> [DATA IN THIS EXERCISE]

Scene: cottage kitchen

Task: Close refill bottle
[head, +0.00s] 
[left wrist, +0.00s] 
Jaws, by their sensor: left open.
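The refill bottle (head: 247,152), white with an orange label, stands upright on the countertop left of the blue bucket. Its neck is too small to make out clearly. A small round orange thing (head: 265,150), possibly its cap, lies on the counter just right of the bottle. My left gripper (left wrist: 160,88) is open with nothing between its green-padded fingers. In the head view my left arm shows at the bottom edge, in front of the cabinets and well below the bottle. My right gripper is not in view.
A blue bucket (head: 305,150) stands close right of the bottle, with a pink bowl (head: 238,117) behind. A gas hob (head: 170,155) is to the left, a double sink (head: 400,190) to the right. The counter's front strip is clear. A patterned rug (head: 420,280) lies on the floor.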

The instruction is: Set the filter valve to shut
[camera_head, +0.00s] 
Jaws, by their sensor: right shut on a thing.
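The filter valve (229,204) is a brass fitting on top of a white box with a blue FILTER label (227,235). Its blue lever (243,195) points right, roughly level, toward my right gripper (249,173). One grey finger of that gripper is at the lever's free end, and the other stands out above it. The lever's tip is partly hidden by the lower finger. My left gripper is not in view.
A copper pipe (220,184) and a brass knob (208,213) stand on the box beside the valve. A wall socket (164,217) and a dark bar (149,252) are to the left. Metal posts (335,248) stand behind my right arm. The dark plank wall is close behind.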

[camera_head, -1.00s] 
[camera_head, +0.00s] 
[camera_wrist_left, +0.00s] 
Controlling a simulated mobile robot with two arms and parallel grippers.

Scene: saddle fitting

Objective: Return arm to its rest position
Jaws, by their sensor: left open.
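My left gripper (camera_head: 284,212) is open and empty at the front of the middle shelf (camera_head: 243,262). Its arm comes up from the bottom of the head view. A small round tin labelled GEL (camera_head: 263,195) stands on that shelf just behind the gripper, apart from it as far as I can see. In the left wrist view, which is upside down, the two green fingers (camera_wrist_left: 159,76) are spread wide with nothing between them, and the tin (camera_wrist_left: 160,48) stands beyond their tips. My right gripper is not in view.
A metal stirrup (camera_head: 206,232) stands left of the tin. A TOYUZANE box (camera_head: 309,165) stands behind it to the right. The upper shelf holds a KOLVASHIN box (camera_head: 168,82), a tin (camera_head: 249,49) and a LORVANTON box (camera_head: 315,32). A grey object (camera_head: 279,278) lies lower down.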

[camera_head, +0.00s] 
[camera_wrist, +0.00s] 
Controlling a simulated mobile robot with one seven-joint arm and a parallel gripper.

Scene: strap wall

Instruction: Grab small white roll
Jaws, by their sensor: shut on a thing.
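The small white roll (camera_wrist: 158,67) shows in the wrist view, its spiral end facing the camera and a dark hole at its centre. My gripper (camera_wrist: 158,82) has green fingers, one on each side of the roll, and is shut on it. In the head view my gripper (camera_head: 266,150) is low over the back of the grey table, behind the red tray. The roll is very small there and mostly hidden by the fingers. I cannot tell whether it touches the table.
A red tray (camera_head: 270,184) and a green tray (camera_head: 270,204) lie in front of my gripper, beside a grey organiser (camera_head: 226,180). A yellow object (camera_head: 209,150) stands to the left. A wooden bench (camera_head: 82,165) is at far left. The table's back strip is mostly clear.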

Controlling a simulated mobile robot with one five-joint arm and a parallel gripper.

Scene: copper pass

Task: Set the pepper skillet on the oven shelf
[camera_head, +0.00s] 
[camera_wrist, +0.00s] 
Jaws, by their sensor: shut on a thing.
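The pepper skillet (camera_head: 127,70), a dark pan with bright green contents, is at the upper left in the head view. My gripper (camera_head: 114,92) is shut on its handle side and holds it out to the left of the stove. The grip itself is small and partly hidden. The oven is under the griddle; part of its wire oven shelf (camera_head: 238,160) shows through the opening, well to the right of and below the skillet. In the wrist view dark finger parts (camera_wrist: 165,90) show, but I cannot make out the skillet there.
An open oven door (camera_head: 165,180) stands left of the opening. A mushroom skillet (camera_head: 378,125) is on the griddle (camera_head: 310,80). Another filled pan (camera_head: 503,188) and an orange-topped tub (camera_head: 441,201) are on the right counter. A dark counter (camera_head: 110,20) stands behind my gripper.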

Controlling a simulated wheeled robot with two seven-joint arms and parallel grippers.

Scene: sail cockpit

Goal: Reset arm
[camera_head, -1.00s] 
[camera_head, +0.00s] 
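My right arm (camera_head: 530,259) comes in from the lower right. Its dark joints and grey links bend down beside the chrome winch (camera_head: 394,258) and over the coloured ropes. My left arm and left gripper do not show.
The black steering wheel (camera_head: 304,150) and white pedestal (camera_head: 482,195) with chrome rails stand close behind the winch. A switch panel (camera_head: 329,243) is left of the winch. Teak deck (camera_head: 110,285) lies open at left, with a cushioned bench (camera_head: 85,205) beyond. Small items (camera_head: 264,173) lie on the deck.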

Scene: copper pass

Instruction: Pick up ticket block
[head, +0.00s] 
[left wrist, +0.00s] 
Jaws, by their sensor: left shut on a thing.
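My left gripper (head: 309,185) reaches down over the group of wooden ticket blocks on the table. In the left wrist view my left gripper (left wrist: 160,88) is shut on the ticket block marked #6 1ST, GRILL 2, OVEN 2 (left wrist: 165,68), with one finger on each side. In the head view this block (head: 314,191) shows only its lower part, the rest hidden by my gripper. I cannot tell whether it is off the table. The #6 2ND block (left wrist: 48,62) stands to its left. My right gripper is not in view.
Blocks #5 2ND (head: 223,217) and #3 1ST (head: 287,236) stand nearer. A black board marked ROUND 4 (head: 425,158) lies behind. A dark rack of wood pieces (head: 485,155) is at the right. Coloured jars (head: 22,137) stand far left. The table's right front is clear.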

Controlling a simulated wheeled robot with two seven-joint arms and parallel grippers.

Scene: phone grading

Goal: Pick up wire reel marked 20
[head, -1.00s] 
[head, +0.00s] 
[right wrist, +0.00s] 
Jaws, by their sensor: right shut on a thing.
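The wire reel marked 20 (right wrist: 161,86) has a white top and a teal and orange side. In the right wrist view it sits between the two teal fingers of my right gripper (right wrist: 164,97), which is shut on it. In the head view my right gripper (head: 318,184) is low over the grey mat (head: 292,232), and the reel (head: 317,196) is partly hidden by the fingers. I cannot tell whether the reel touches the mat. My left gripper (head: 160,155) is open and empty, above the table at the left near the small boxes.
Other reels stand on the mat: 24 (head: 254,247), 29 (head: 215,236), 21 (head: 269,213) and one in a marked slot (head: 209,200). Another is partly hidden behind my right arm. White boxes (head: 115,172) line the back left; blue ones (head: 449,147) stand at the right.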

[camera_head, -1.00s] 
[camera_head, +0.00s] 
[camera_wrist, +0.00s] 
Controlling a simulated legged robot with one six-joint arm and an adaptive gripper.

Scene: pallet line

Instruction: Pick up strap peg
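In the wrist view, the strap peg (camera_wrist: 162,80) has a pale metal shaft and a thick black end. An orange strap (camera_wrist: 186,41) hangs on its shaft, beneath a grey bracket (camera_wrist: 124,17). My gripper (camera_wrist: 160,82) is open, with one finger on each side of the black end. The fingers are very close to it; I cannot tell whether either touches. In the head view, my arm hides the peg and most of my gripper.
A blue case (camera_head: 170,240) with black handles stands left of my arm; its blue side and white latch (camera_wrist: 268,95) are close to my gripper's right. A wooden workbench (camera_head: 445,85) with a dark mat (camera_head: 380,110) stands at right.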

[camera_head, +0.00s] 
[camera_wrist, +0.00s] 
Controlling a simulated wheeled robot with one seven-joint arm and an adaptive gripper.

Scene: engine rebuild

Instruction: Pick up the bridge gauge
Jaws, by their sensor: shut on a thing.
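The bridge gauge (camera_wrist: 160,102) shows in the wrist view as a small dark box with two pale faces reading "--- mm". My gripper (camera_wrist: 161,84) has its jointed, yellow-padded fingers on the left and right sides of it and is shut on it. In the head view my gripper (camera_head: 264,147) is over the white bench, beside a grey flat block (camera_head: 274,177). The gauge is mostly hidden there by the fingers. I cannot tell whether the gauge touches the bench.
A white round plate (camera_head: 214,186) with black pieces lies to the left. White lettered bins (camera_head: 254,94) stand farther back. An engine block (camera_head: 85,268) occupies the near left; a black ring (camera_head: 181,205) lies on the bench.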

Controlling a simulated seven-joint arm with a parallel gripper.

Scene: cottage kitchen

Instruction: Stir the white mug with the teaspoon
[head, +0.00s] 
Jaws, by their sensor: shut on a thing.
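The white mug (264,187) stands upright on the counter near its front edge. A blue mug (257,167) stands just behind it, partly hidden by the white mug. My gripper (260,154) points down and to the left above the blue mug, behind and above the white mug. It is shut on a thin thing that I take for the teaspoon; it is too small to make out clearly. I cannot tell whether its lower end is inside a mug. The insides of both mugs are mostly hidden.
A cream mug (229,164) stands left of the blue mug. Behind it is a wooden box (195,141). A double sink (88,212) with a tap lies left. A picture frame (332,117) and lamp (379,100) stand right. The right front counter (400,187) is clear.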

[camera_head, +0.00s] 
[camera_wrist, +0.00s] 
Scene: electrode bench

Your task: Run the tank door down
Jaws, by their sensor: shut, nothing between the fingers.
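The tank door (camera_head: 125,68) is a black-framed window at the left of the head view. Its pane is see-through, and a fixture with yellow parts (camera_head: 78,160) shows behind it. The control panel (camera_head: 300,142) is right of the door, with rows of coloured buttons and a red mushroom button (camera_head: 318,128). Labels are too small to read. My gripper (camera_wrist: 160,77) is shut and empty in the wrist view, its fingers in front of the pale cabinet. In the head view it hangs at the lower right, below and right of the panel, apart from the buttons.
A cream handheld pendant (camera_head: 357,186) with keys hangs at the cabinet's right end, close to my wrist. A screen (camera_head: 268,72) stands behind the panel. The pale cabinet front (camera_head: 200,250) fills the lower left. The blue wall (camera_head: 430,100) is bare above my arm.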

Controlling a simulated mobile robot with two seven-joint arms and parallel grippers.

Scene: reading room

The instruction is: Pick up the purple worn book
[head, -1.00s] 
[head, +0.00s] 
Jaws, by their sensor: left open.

> [WRITTEN EXERCISE] Filter lines by "Scene" and return each hit.

> [RESULT]
Scene: cottage kitchen
Scene: saddle fitting
Scene: strap wall
Scene: copper pass
Scene: sail cockpit
Scene: copper pass
Scene: phone grading
Scene: pallet line
Scene: engine rebuild
Scene: cottage kitchen
Scene: electrode bench
Scene: reading room

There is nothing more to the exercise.